My heart sank when I saw Bob throw his harmonica out into the crowd. That should've been me catching it! I'm like his #1 freaking fan! But I was frozen in my spot, unable to move. So strange. So surreal.
I think in the end it was just too much of a personal experience for me to share with a crowd, regardless of their obnoxiousness. I think perhaps I felt I had missed something, and found myself wondering what a concert of his in the 60's would've been like. This sort of seemed like a cheap knock-off of what a real Dylan concert should be. Real Dylan fans wouldn't maniacally gyrate to "Mr. Tambourine Man," would they? Also, I knew perhaps I'd be disappointed; maybe this was why I was. But still, I'll really never know why I couldn't get over the crowd and their bad dancing and just enjoy myself. It's a mystery to me.

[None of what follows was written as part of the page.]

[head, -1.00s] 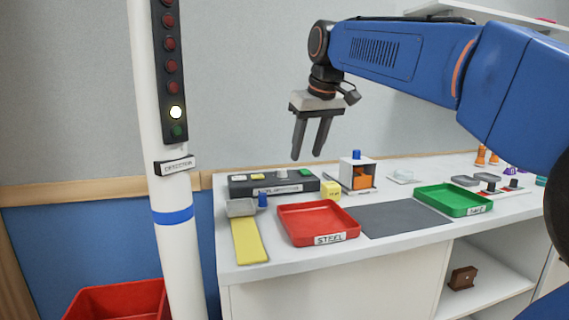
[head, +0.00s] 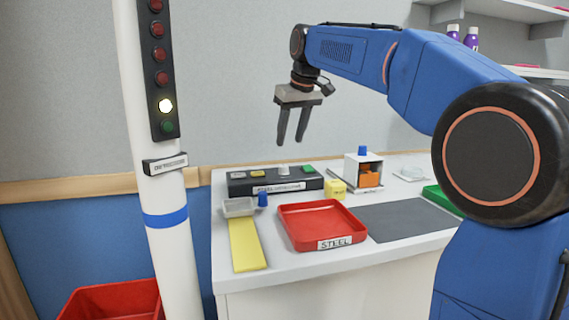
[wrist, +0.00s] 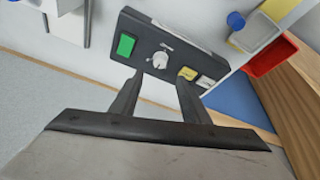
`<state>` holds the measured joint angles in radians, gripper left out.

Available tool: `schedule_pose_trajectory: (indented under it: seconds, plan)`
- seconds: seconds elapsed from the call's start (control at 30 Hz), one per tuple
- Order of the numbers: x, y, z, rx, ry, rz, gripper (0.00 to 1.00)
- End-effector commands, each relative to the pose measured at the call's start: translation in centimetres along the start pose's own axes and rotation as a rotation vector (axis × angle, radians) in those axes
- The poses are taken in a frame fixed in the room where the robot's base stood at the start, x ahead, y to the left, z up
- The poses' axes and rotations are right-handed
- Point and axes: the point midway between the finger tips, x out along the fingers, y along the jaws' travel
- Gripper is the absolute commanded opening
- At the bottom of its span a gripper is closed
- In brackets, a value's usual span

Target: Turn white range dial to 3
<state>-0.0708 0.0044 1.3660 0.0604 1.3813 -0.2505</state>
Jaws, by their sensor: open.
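The white range dial (head: 283,168) is a small round knob on top of a black control box (head: 236,186) at the back of the white table. In the wrist view the dial (wrist: 160,60) sits between a green button and two pale buttons, with small marks around it too blurred to read. My gripper (head: 291,142) is open and empty, pointing down above the box. In the wrist view its fingertips (wrist: 160,76) appear on either side of the dial's lower edge, but the head view shows a gap above it.
A red tray (head: 322,224) labelled STEEL, a yellow strip (head: 245,246), a small blue knob (head: 263,199) and a yellow block (head: 336,189) lie in front of the box. A white housing (head: 352,170) with an orange part stands to its right. A white post (head: 165,207) with lamps stands left.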

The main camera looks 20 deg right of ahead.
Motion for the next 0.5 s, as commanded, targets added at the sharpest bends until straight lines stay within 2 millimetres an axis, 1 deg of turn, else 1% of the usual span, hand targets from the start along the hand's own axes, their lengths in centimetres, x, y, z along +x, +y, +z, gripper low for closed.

We didn't even end up needing to use the ponchos. The heavy rain held off until we got back to the hotel. My Mom called my cell phone when we got back to the room and excitedly asked, "So, how was the concert?!" I told her we were right up front but had to move because the crowd ruined it. She thought I was nuts, disturbed.
Who knows.
The next day we went to The Baseball Hall of Fame and I got a picture of me next to Curt Schilling's bloody sock.
All in all, it did end up being a very nice weekend. I think maybe I'll try to see Bob again. Maybe in a smaller venue? Where the age is 18 plus? When it's not cold and raining and outside? And nobody is allowed to dance?